6.2 Nonclass Identities

Feminists have also criticized class analysis for the assumption that ‘class location’ is more important than gender in determining life chances and influencing values and behavior. Their argument is complemented by those (notably in the USA) who emphasize the primary importance of race and ethnicity rather than class. There has also been some debate over whether people’s ‘consumption location’ (e.g., as home owners or renters) outweighs their class location, and postmodernists insist that clear class divisions have now fragmented into a multitude of different interests and identities.

Class analysts have tended to respond to such criticisms by appealing to evidence that class identity is still primary (Marshall et al. 1988). They point out that class effects may be crosscut by gender, race, or other identities without class itself losing its significance.

6.3 The Relevance Of Class

Some critics (Pahl 1989, Clark and Lipset 1991) argue that class is a concept that has outlived its usefulness. People no longer think of themselves in class terms, movement between class locations is common, boundaries between classes have blurred, and class analysis has failed to explain the causal link between class locations and social outcomes.

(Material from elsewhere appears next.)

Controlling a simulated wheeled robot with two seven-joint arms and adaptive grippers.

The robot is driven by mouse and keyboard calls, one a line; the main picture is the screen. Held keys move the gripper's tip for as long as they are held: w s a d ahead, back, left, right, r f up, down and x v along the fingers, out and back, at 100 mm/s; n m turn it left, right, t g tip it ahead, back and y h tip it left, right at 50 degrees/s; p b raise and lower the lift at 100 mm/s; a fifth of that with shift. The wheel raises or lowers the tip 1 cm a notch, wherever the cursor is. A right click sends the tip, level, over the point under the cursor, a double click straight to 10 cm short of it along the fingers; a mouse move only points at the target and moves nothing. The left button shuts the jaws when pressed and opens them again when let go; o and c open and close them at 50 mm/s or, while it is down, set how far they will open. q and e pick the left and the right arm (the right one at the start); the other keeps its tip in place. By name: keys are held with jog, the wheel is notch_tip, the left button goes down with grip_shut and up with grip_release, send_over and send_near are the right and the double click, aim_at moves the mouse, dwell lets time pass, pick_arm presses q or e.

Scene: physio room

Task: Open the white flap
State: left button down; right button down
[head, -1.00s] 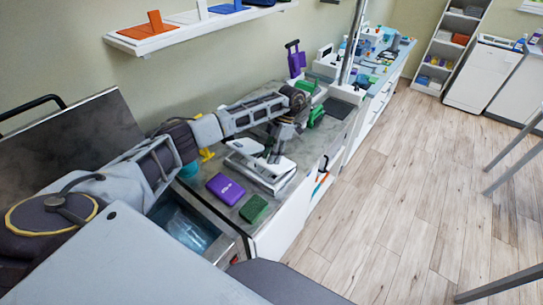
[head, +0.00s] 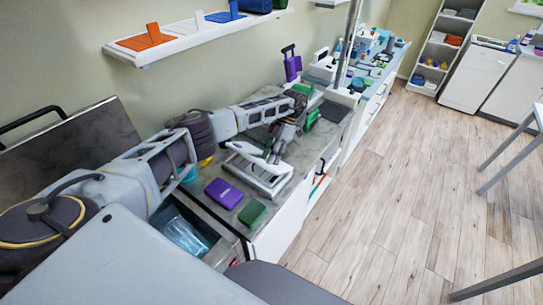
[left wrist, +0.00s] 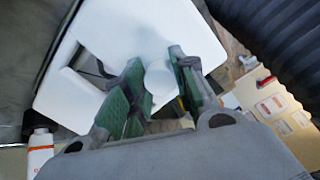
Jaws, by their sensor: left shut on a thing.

Responding to this, Breen and Rottman (1995) accept that class is a weak source of identity for many people, but they argue that people’s ‘objective’ class location is still crucial in explaining many aspects of their lives. Recent work on class differences in health and morbidity (Wilkinson 1996) are one striking example. It is probably fair to conclude that class does still correlate significantly with many of the phenomena studied in social science, but we often lack a clear explanation of the mechanism which translates ‘class position’ into social outcomes.